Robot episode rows
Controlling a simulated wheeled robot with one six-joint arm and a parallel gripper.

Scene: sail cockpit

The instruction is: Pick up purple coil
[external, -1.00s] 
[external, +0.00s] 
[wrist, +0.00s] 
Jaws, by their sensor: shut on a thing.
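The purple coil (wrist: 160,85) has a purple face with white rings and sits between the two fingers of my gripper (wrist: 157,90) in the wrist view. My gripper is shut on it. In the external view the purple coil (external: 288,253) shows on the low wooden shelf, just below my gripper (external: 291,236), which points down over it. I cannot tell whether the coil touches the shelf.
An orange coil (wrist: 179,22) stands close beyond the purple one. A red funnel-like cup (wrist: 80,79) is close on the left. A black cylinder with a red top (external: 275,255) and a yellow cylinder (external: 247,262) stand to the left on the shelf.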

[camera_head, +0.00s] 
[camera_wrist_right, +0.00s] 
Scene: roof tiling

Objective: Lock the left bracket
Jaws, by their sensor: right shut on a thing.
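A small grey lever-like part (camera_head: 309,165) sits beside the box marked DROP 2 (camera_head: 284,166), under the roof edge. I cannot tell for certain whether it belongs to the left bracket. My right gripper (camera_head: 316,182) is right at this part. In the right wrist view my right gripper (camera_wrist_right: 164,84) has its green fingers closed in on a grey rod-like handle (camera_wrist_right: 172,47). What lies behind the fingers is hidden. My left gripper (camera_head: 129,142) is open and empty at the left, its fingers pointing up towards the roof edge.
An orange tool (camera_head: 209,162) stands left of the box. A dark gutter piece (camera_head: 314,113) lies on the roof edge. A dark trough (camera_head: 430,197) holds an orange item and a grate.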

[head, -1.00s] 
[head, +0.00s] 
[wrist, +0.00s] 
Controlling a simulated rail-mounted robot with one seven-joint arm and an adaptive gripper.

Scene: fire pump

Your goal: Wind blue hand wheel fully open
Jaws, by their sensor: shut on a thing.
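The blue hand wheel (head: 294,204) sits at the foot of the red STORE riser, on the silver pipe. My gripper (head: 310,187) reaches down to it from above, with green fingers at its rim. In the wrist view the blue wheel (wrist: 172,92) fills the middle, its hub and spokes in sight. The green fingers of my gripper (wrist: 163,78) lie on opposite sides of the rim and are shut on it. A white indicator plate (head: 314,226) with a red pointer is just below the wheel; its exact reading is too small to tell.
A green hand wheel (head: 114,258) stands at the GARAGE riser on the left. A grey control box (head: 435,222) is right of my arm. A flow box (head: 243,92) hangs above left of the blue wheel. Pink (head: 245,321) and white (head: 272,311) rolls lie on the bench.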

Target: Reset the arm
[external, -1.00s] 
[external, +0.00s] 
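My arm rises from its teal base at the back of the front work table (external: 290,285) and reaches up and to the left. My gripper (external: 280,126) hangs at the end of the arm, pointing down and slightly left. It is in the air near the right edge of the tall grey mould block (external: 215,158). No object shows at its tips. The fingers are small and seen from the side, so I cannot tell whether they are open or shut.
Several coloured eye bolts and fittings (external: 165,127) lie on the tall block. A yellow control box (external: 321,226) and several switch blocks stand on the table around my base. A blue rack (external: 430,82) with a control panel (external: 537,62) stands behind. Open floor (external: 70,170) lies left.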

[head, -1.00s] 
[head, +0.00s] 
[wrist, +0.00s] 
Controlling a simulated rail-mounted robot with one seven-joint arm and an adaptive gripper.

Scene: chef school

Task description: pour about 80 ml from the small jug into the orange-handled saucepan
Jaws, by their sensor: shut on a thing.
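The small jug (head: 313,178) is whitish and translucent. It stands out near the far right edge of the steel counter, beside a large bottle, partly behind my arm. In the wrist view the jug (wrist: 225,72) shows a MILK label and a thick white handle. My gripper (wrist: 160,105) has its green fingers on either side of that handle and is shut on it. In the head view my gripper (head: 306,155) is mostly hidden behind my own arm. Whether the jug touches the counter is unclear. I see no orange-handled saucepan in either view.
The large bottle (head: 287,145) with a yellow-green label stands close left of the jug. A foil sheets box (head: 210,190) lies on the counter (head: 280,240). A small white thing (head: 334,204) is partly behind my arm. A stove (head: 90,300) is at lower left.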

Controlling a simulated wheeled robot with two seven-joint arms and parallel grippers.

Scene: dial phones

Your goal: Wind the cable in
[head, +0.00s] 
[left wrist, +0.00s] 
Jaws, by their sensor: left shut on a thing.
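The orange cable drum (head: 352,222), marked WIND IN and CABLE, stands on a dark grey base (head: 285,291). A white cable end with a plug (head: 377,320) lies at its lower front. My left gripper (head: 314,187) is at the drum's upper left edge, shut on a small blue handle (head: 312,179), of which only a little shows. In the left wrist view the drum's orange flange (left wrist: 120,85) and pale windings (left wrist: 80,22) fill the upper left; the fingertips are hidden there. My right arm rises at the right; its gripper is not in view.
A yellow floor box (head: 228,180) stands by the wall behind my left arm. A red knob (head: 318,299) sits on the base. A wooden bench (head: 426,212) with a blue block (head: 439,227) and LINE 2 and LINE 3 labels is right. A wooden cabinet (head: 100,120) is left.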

SHORT EXERCISE:
Copy out the lines that hold "joint".

REPLY TO THE EXERCISE:
Controlling a simulated wheeled robot with one six-joint arm and a parallel gripper.
Controlling a simulated rail-mounted robot with one seven-joint arm and an adaptive gripper.
Controlling a simulated rail-mounted robot with one seven-joint arm and an adaptive gripper.
Controlling a simulated wheeled robot with two seven-joint arms and parallel grippers.

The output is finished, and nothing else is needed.